I recall pondering this Gospel segment in times past, but I haven’t gone back to find what was written back then. However I do remember that no one knows where this mountain location is in Galilee and that it is the same location that Jesus and the Apostles withdrew to when He wanted to teach them privately.
It seems fitting that Jesus wanted them to re-gather in this place of special shared memories to give them the sending forth that constitutes them as Apostles. They are the ones sent out by Jesus with the primacy to continue His ministry.
Wikipedia says this: An apostle, in its most literal sense, is an emissary, from Greek ἀπόστολος, literally "one who is sent off", from the verb ἀποστέλλειν, "to send off". The purpose of such sending off is usually to convey a message, and thus "messenger" is a common alternative translation; other common translations include "ambassador" and "envoy".
From that angle, the privacy of this world changing event makes sense.
All of us who through their response to God have become disciples of the Lord Jesus, and who have been baptized in the name of the Father, and of the Son, and of the Holy Spirt, share in their ongoing mission.
Have you wondered ‘But why did some hesitate?’
The answer could lie in the profound change in their relationship with Jesus. Before the Passion, Jesus was teacher, companion, confidant, friend, preacher, miracle worker and they had gradually come to accept that He was indeed Son of God. But it was the kind of acceptance based on faith. When He showed Himself to them glorified and risen, this was an experience of His power and majesty as Son of God – a whole new ballgame, as we might say.
It is one thing to accept a truth, and quite another to be confronted with the reality of that truth.
In this meeting between Jesus and His Apostles on the hidden mountain, it is quite likely that Jesus displayed a level of authority, kingship, majesty, power and victory that was well beyond anything they had previously experienced when He had shown Himself risen to them.

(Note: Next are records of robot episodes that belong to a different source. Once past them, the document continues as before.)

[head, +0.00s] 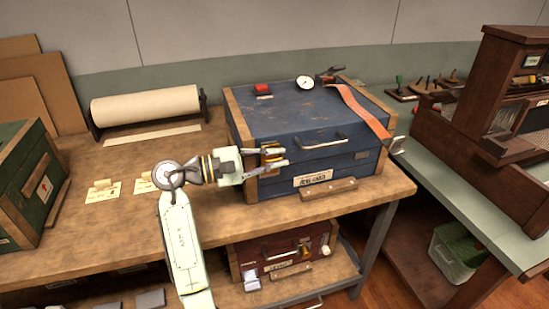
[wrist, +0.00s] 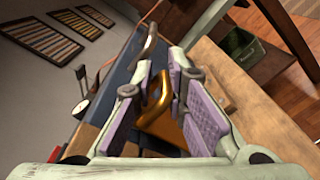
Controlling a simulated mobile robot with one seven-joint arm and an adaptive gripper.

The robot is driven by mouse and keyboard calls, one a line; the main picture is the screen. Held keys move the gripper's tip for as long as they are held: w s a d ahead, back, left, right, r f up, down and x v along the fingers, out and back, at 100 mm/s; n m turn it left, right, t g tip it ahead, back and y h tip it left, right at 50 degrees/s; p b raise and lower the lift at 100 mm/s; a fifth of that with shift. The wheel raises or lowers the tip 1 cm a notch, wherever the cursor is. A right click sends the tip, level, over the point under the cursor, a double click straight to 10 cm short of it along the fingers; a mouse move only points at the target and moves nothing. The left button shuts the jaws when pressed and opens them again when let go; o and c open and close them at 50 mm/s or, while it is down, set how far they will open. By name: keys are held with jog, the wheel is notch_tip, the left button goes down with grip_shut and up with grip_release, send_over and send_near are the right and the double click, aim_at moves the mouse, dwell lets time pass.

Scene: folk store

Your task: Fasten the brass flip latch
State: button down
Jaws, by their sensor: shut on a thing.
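The blue case (head: 315,120) with wooden corner strips stands on the workbench with its lid down. The brass flip latch (head: 271,155) is on the left part of its front face, mostly hidden behind my fingers. My gripper (head: 283,156) reaches it from the left. In the wrist view the latch (wrist: 155,98) shows as a bent brass loop with a plate behind it. It lies between the purple pads of my gripper (wrist: 158,85), which is shut on it. The latch's catch is hard to make out.
A dark handle (head: 322,142) juts from the case front. An orange strap (head: 362,112) hangs over the lid's right side. A green crate (head: 28,185) stands at the left and a red case (head: 285,255) on the shelf below. The bench left of my gripper is mostly clear.

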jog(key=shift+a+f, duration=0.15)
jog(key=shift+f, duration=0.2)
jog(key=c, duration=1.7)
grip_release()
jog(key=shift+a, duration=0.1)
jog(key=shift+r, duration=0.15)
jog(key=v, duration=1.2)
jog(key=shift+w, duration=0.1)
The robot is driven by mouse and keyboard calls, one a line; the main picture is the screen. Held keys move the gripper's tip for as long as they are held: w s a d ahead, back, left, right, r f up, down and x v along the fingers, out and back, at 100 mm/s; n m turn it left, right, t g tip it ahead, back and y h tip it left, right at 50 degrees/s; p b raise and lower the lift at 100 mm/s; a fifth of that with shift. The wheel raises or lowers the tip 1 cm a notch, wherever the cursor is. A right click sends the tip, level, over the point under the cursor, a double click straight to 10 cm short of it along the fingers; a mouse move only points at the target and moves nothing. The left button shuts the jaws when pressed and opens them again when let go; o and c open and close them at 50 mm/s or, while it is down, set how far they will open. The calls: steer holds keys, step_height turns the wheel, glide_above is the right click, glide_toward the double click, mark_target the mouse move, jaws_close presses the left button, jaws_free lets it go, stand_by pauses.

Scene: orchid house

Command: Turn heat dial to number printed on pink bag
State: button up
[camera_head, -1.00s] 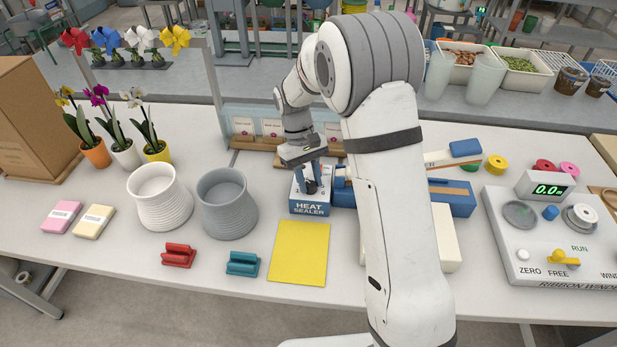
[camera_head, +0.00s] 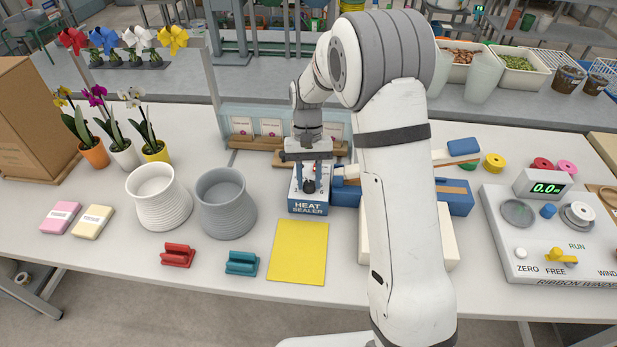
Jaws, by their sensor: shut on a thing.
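The heat sealer (camera_head: 308,206) is a blue box with a pale top, standing on the bench left of my arm. Its dark round dial (camera_head: 308,187) sits on the top face, with small marks around it that are too small to read. My gripper (camera_head: 309,180) points down over the box and is shut on the dial, a finger on each side. The pink bag (camera_head: 61,217) lies flat at the bench's left. Its white label carries print too small to read. A cream bag (camera_head: 93,221) lies beside it.
A white ribbed pot (camera_head: 158,198) and a grey pot (camera_head: 226,204) stand left of the sealer. A yellow sheet (camera_head: 299,252), a red clip (camera_head: 178,255) and a teal clip (camera_head: 241,263) lie in front. The ribbon winder (camera_head: 550,245) stands at right.

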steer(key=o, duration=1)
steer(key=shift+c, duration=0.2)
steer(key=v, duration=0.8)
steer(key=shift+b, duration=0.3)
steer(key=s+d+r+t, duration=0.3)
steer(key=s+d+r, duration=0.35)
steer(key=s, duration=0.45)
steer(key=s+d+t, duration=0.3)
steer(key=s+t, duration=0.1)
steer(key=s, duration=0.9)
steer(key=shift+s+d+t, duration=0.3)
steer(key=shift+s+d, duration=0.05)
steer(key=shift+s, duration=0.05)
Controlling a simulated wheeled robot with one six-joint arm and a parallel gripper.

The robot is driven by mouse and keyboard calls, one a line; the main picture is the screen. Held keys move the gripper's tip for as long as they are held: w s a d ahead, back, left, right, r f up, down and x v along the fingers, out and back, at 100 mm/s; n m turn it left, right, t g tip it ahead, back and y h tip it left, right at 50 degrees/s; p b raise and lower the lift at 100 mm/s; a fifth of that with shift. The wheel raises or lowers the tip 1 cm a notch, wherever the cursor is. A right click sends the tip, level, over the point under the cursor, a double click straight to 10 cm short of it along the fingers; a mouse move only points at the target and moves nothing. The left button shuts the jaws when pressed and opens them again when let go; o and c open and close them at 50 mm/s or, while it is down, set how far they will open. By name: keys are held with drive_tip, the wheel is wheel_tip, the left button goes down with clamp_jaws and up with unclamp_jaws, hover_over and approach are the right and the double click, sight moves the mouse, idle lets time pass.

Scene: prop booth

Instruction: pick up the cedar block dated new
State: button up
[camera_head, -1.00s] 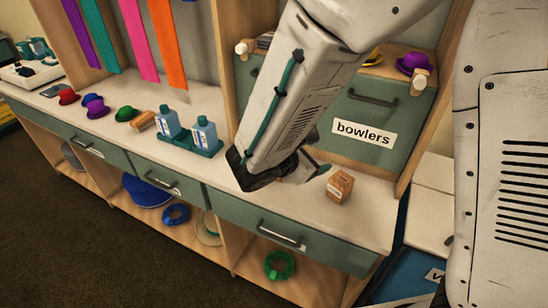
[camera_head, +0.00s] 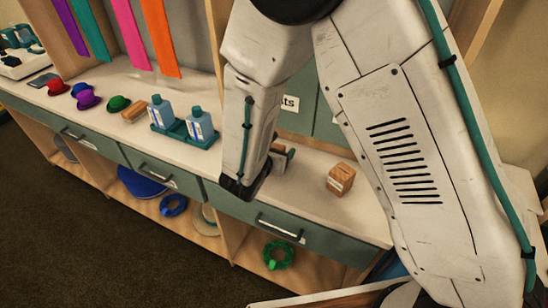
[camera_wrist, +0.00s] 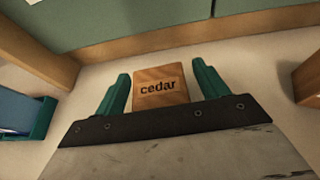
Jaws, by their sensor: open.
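A wooden block with the word "cedar" on its face (camera_wrist: 161,87) sits on the pale counter in the wrist view. It stands between the two teal fingers of my gripper (camera_wrist: 161,75), which are open with a gap on each side. No date can be read on it. In the head view my gripper (camera_head: 277,160) is low over the counter, and a brown block is mostly hidden beside it. A second wooden block (camera_head: 341,179) with a small unreadable label stands to the right. A wooden block also shows at the right edge of the wrist view (camera_wrist: 309,80).
A teal tray (camera_head: 181,134) with two blue bottles stands left of my gripper. A brown block (camera_head: 134,112) and several small coloured hats lie further left.

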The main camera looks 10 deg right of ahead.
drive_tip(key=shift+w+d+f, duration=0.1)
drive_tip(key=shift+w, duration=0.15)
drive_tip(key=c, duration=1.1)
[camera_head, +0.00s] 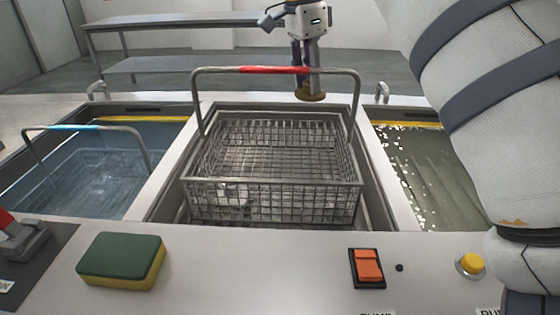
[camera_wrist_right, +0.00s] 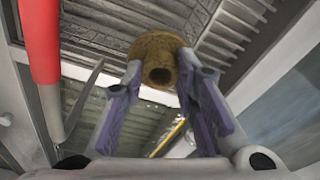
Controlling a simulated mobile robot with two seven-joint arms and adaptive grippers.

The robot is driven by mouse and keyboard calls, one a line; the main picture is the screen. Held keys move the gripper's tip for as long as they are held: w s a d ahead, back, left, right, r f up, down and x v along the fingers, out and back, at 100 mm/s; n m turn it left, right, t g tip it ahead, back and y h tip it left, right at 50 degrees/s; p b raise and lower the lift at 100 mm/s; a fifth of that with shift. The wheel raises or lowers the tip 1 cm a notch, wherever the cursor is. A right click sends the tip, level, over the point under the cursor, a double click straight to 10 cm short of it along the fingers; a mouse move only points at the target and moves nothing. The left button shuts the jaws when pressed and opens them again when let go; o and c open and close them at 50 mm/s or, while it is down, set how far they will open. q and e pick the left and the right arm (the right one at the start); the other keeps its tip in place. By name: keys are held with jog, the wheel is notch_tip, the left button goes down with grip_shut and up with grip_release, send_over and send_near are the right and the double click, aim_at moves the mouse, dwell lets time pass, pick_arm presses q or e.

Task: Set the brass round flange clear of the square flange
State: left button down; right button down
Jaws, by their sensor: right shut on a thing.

Most of them had the usual response to a manifest presence of God: flat, face down on the ground in worship.
But the rest were in ‘stunned mullet’ mode, or frozen because they no longer knew how they should relate to Jesus, or how He wanted them to relate to Him.
He is Lord of the universe, and yet He invites a relationship that is closer than a spouse.

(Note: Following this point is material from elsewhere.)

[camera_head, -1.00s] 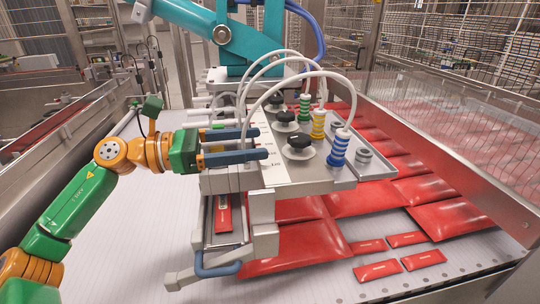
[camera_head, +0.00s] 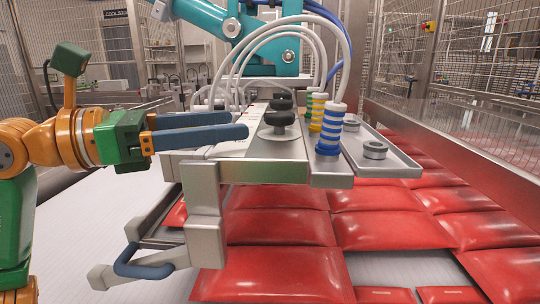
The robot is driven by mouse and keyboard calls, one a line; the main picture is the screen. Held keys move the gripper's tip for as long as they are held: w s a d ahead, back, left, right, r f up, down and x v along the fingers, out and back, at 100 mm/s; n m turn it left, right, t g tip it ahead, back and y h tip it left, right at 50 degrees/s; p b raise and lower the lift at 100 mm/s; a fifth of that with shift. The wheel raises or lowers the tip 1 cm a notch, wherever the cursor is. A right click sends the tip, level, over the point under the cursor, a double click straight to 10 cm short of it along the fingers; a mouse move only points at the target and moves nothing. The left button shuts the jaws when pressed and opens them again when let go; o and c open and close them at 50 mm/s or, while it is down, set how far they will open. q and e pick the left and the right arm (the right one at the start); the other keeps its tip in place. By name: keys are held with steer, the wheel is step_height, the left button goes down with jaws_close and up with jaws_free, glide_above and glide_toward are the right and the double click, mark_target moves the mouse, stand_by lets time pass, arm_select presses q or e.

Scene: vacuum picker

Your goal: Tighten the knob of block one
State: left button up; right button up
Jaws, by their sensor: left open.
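Black knobs stand in a row on the grey metal picker block; the nearest black knob (camera_head: 280,117) sits on a pale round base, and another black knob (camera_head: 280,103) shows behind it. I cannot read which one is block one. My left gripper (camera_head: 239,124) comes in from the left with two blue-grey fingers, open with a gap between them. Its fingertips are just left of the nearest knob, apart from it in the picture, at about its height. Nothing shows between the fingers. My right gripper is not in view.
Striped suction fittings, the nearest blue and white (camera_head: 328,133), stand right of the knobs with white hoses arching over. A metal tray (camera_head: 398,163) holds ring-shaped parts. A blue handle (camera_head: 143,268) juts out front left. Red packets (camera_head: 272,275) lie below on the conveyor.

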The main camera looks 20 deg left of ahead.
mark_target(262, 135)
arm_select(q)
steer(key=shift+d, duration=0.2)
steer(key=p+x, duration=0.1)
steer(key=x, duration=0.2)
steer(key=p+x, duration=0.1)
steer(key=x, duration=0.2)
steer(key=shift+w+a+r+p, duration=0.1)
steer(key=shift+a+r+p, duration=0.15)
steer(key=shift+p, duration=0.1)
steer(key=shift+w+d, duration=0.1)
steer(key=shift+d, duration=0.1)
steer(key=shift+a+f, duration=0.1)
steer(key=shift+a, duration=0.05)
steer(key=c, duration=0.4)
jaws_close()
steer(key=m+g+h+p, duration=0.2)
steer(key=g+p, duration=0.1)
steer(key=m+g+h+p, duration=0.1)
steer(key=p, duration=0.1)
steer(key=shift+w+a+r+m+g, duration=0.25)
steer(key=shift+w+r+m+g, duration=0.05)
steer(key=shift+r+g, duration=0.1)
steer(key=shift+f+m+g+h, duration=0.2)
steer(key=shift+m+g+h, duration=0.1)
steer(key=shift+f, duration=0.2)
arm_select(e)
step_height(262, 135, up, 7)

One of those both/and things that are so paradoxical.
And what does Jesus do? He makes the first move, He comes up to them, He doesn’t berate them, and He speaks to them. He meets them where they are at.
Then He speaks those words that have resounded through the centuries:
“All authority in heaven and on earth has been given to Me. Go, therefore, make disciples of all nations; baptise them in the name of the Father and of the Son and of the Holy Spirit, and teach them to observe all the commands I gave you. And look, I am with you always; yes, to the end of time.”
Here is the purpose of their sending forth as Apostles, to bring everyone into the profoundly personal ongoing relationship that God, Father, Son, and Holy Spirit, wishes to have with everyone, and through that relationship profound unity and love with each other.
In His goodness, may the Lord Jesus enable us to come to deeper understanding of His total authority over everything, grounded not only in faith, but in the experience of His divine presence, so that we may come to that unlimited trust in Him which dispels all fear and sets us confidently on this mission to go, disciple, baptize and teach. Amen.